PID stands for Proportional, Integral, and Derivative, each of which is a component of the control algorithm part of the method used in robotics for precise control of motor output. PID control is a control loop feedback mechanism commonly used in industrial control systems. A PID controller continuously calculates an error value as the difference between a desired setpoint and a measured process variable and applies a correction based on proportional, integral, and derivative terms.
Proportional Term (P)
The proportional term produces an output value that is proportional to the current error value. The proportional response can be adjusted by multiplying the error by a constant KP, called the proportional gain.
output = kP * error;Integral Term (I)
The integral term is concerned with the accumulation of past errors. If the error has been present for a long time, the integral term will increase the output to eliminate the error. This can help to reduce steady-state error.
integral += error;
output += kI * integral;Derivative Term (D)
The derivative term is a prediction of future error, based on its rate of change. It provides a dampening effect, reducing the likelihood of overshoot and oscillations.
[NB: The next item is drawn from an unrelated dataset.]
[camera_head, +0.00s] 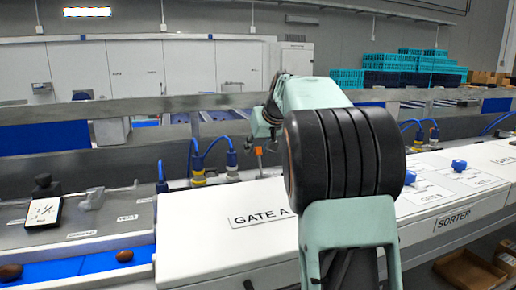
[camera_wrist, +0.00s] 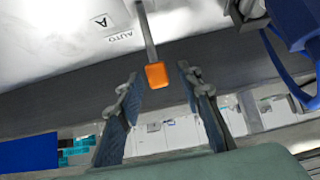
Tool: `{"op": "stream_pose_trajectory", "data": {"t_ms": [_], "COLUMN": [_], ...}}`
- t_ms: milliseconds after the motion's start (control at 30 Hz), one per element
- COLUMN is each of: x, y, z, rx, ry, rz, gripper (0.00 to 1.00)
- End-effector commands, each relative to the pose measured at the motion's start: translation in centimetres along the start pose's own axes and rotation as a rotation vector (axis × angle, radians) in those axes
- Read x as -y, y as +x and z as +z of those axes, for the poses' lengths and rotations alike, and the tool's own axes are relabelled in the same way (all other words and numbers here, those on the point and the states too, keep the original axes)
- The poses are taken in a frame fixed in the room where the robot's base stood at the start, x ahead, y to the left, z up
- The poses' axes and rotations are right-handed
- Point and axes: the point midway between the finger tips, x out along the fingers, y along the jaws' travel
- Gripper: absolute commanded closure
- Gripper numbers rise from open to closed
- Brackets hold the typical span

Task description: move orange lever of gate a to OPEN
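The orange lever tip (camera_wrist: 157,75) shows in the wrist view at the end of a thin metal rod that comes from a pale panel (camera_wrist: 60,30). The panel has the labels "A" and "AUTO" beside the rod, seen upside down. My gripper (camera_wrist: 158,71) is open, with one finger on each side of the orange tip. Gaps show on both sides, so the fingers do not appear to press on it. In the head view, the white box marked "GATE A" (camera_head: 225,245) lies below my arm. My arm hides much of the area, and the lever's position cannot be read there.
A panel marked "SORTER" (camera_head: 470,205) with blue knobs (camera_head: 459,165) stands at the right. Blue cables with connectors (camera_head: 198,172) rise behind the gate box. A blue belt (camera_head: 75,266) with dark dates runs at lower left. A metal rail (camera_head: 150,105) crosses behind.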

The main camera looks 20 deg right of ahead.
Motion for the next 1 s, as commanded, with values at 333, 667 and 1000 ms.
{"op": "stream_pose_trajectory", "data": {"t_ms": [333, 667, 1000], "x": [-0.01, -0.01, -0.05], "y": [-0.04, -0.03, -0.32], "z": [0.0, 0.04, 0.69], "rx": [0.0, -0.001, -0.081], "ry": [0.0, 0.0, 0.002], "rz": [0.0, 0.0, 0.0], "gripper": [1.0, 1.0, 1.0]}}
derivative = error - previousError;
output += kD * derivative;Combining P, I, and D
The final PID control output is the sum of the proportional, integral, and derivative terms:
double PID(double target, double measured_value, double& integral, double previous_error, double kP, double kI, double kD) {
double error = target - measured_value;
integral += error * deltaTime; // integral will be a global variable
double derivative = error - previous_error;
double output = kP * error + kI * integral + kD * derivative;
previous_error = error;
return output;
}Implementing PID in Robotics
To implement PID control in a robot, you need to continuously calculate the control output and adjust the motor speeds accordingly. In VEX Robotics, we've found that the integral term doesn't provide much value to the overall system. The P and D terms are almost always enough to make your robots movements very accurate.
Which term of the PID controller is responsible for predicting future error based on its rate of change?
Tuning PID
To tune your kP and kD values, the following website has a very good flowchart on it: PID Tuning (Lemlib)
Implement a PD (no integral) loop for the robot to drive straight x amount of inches, if the error is smaller than 1 inch, your robot can stop. Tune the kP and kD values for your robot.
Implement a PD (no integral) loop for the robot to turn and FACE x degrees, if the error is smaller than 3 degrees, your robot can stop. Tune the kP and kD values for your robot. BONUS: Make your robot travel the shortest distance to the desired angle.